* [THE REQUEST]: Leaving the pictures aside, transcribe every line below exactly.

>>>>

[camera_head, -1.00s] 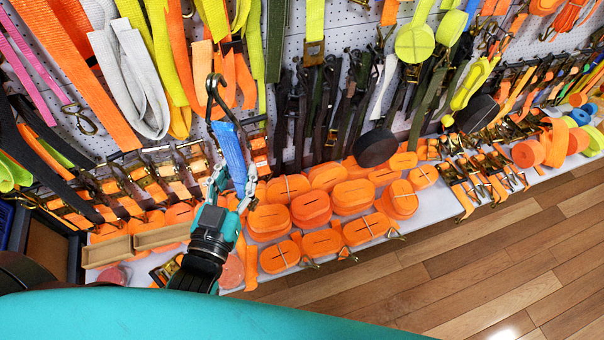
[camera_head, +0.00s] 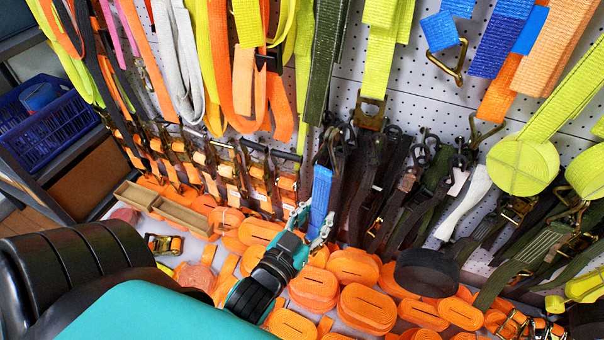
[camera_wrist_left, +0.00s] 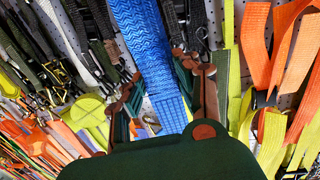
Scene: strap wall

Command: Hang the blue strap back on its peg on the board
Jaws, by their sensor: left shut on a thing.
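My left gripper (camera_head: 311,228) is shut on the blue strap (camera_head: 321,193). The strap stands up from its fingers, in front of the left edge of the hanging dark straps. In the left wrist view the blue strap (camera_wrist_left: 150,45) runs up between the two fingers of the left gripper (camera_wrist_left: 165,95). The white perforated board (camera_head: 455,100) carries the hanging straps. Other blue straps (camera_head: 500,38) hang on it at the upper right. I cannot tell which peg is the blue strap's. My right gripper is not in view.
Orange coiled straps (camera_head: 367,308) cover the shelf below the board, under my left gripper. Yellow-green rolls (camera_head: 523,166) hang farther right. A wooden tray (camera_head: 165,208) and a blue crate (camera_head: 62,125) are at the left.

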<<<<

* [THE REPLY]:
[camera_head, -1.00s] 
[camera_head, +0.00s] 
[camera_wrist_left, +0.00s] 
Scene: strap wall

Command: Hang the blue strap back on its peg on the board
Jaws, by their sensor: left shut on a thing.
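My left gripper (camera_head: 311,228) is shut on the blue strap (camera_head: 321,193). The strap stands up from its fingers, in front of the left edge of the hanging dark straps. In the left wrist view the blue strap (camera_wrist_left: 150,45) runs up between the two fingers of the left gripper (camera_wrist_left: 165,95). The white perforated board (camera_head: 455,100) carries the hanging straps. Other blue straps (camera_head: 500,38) hang on it at the upper right. I cannot tell which peg is the blue strap's. My right gripper is not in view.
Orange coiled straps (camera_head: 367,308) cover the shelf below the board, under my left gripper. Yellow-green rolls (camera_head: 523,166) hang farther right. A wooden tray (camera_head: 165,208) and a blue crate (camera_head: 62,125) are at the left.

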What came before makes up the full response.